Redesigning the MBA: How the London Interdisciplinary School is Educating Leaders for a Complex, Long-Lived World
In this week’s 4-Quarter Lives, Avivah Wittenberg-Cox is joined by Dr Amelia Peterson — founding faculty member of the London Interdisciplinary School (LIS) — to explore how higher education can reinvent itself for an age of complexity, longevity, and accelerating change.
Amelia shares the story behind LIS’s bold rethink of the traditional MBA — an interdisciplinary programme designed not around internal business functions, but around six defining global “shifts”: complexity, intelligence, energy, ecosystems, trust, and longevity. These six forces, she explains, are reshaping work, leadership, and the skills needed to navigate an era of systemic uncertainty.
Unlike conventional MBAs focused on finance and management silos, LIS’s approach begins with the world outside organisations — the social, environmental, and technological transformations that leaders must now understand to act responsibly and effectively. Each “shift” is both a slide (a slow-moving global trend) and a shock (an accelerating disruption), demanding that leaders develop adaptive, long-term perspectives.
Amelia discusses how longevity became a cornerstone of the curriculum — linking demographic change and longer working lives to corporate time horizons and intergenerational collaboration. Drawing on her background in education policy and systems innovation, she outlines how LIS is creating programmes that combine academic depth with real-world application.
The new MBA-alternative is designed for mid-career professionals — typically in their late 30s to 50s — who want to keep working while studying. The 18-month, part-time format blends immersive residential weeks with hybrid learning, offering time for what LIS calls the “inner shift”: personal and interpersonal development alongside intellectual exploration. Amelia also highlights how LIS is tackling accessibility in higher education — offering a world-class programme at roughly half the price of elite US equivalents..
As higher education faces its own “midlife crisis” — demographic shifts, AI disruption, and declining enrolments — LIS is testing how universities can stay relevant. Amelia sees its role as “innovating on behalf of the system,” developing new models of learning, assessment, and leadership that larger institutions may one day adopt.

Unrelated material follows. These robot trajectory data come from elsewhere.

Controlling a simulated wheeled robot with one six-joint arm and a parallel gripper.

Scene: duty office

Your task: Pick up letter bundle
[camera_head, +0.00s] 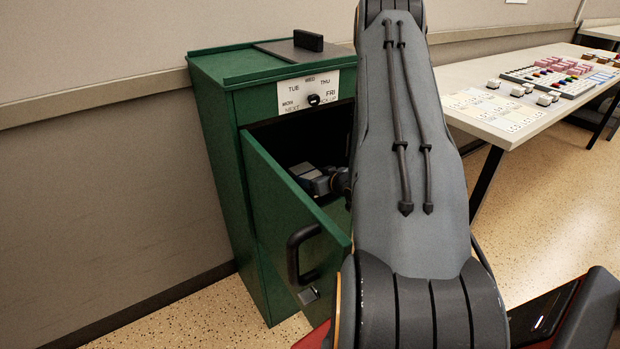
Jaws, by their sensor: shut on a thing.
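The green collection box (217,165) stands against the wall with its front door (290,215) swung open. My gripper (305,174) reaches into the dark opening behind the door, and only a grey part of it shows. It is shut on a thing inside, most likely the letter bundle. The letter bundle itself cannot be made out; the door, the gripper and my arm hide most of the compartment. My arm covers the right side of the box.
The open door with its black handle (301,252) stands close to the left of my arm. A day dial plate (308,92) is above the opening. A long table (540,113) with cards, stamps and trays stands at the right. The speckled floor (530,205) below it is mostly clear.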

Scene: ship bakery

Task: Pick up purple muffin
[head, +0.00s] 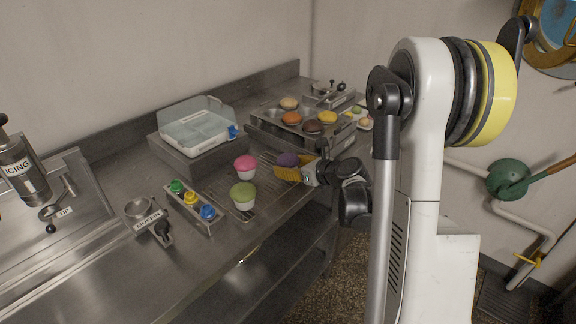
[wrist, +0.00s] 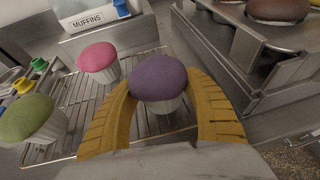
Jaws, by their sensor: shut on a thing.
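The purple muffin (wrist: 158,80) has a domed purple top and a pale ribbed cup. It sits between the two yellow fingers of my gripper (wrist: 160,108), which are shut on it from both sides. In the head view the purple muffin (head: 287,159) shows just behind the yellow fingers of my gripper (head: 288,172), over the right end of the wire rack. The lower part of its cup is partly hidden, and I cannot tell whether it touches the rack.
A pink muffin (head: 245,165) and a green muffin (head: 243,194) stand on the wire rack (wrist: 60,145) to the left. A clear box labelled MUFFINS (head: 197,125) is behind. A metal muffin tin (head: 262,128) stands close on the right. The counter's front edge (head: 262,242) is near.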

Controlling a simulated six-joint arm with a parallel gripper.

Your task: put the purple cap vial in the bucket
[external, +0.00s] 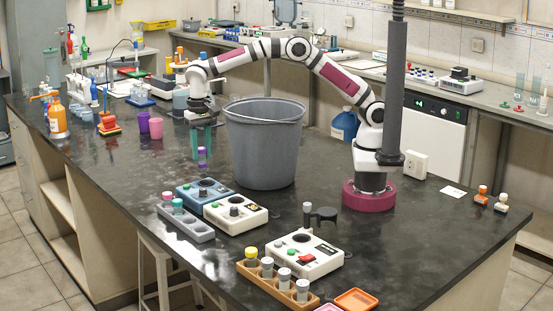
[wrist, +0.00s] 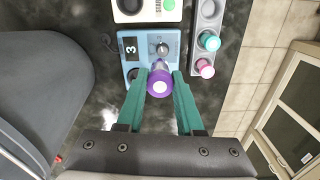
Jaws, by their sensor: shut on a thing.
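The purple cap vial (wrist: 160,82) is between the green fingers of my gripper (wrist: 160,90) in the wrist view, its cap facing the camera. In the external view the vial (external: 202,155) hangs upright at the fingertips of my gripper (external: 203,150), and the gripper is shut on it. The grey bucket (external: 265,150) stands upright on the dark bench, just right of my gripper in the external view. In the wrist view the bucket (wrist: 45,100) fills the left side. The vial is outside the bucket, and its height above the bench is hard to tell.
A blue device (external: 204,190) and a white device (external: 235,214) stand in front of the vial. A grey rack (external: 187,224) with pink and teal cap vials is beside them. Purple and pink cups (external: 150,125) are at the left.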

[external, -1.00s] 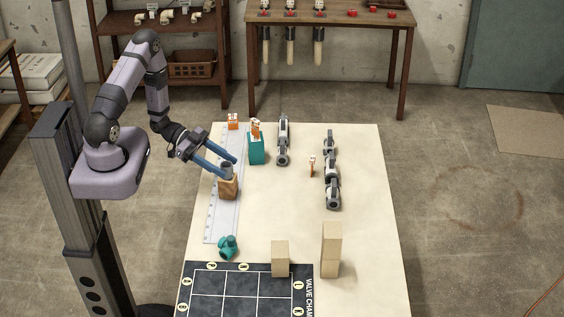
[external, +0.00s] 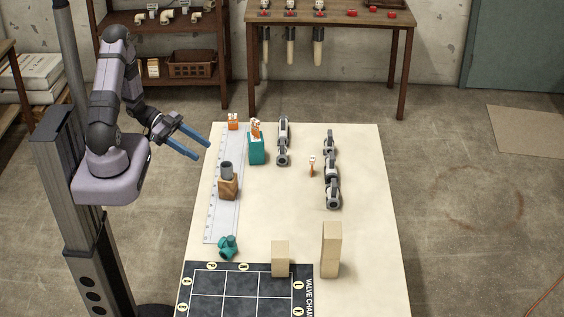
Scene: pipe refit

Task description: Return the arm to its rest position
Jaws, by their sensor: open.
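My gripper (external: 203,149) is open and empty, with its two blue fingers pointing right, just off the left edge of the table. It is up and to the left of a wooden block (external: 228,189) with a dark grey cylinder (external: 226,171) standing on top. The gripper touches neither of them. My arm is folded back close over its base on the column.
The pale table (external: 275,205) carries a teal block (external: 256,150), grey pipe parts (external: 332,182), a teal fitting (external: 228,246), wooden blocks (external: 331,249) and a dark gridded mat (external: 243,290). A long ruler-like strip (external: 218,222) lies along the left edge.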

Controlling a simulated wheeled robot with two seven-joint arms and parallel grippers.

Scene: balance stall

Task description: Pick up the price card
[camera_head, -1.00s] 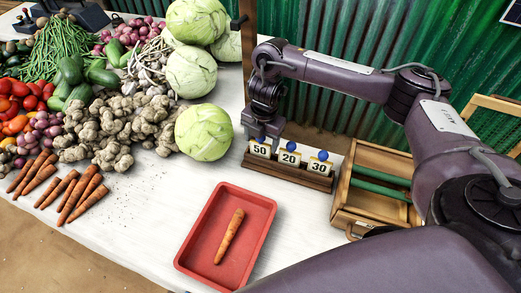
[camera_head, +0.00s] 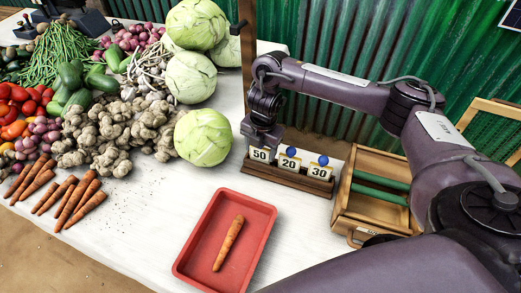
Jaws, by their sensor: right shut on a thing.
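Three white price cards stand in a row in a wooden rack: the 50 card (camera_head: 260,154), the 20 card (camera_head: 289,163) and the 30 card (camera_head: 319,171). The 20 and 30 cards each have a blue ball on top. My right gripper (camera_head: 261,145) is at the top of the 50 card, pointing down, and is shut on it. The gripper hides that card's blue ball. The 50 card still appears to be in the wooden rack (camera_head: 290,182), in line with the others. My left gripper is not in view.
A cabbage (camera_head: 203,137) sits close left of the rack. A wooden box with green bars (camera_head: 378,188) stands close right. A red tray (camera_head: 196,262) holding a carrot (camera_head: 229,243) lies in front. Vegetables fill the left of the table.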

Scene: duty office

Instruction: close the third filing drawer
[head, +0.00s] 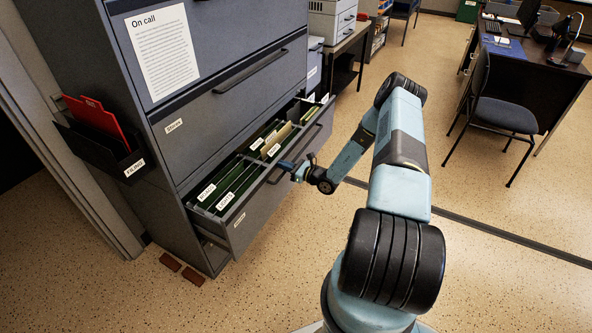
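The grey filing cabinet (160,92) stands at the left, its top cut off by the frame. Its lower drawer (262,205) is pulled out and shows green hanging folders (236,178) with white tabs. This is the third drawer front down among those in view. The drawers above it are shut. My gripper (287,167) is at the front of the open drawer, near the middle of its upper edge. The fingers are small and dark here. I cannot tell whether they touch the drawer or how far apart they are.
A black wall file (98,145) with red folders hangs on the cabinet's left side. A chair (500,112) and desk (535,62) stand at the right. The speckled floor before the drawer is clear.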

Dr Amelia Peterson is a social scientist and founding faculty member at the London Interdisciplinary School (LIS), where she leads curriculum innovation and programme design. Her research bridges education policy, systems change, and the future of work, focusing on how learning environments can prepare people to tackle complex, real-world problems. Before joining LIS, she worked with the Innovation Unit, advising governments and public-sector leaders on education reform, and held academic positions at the Harvard Graduate School of Education and the London School of Economics. She holds degrees from Harvard and LSE and is a leading voice on rethinking higher education for a changing world.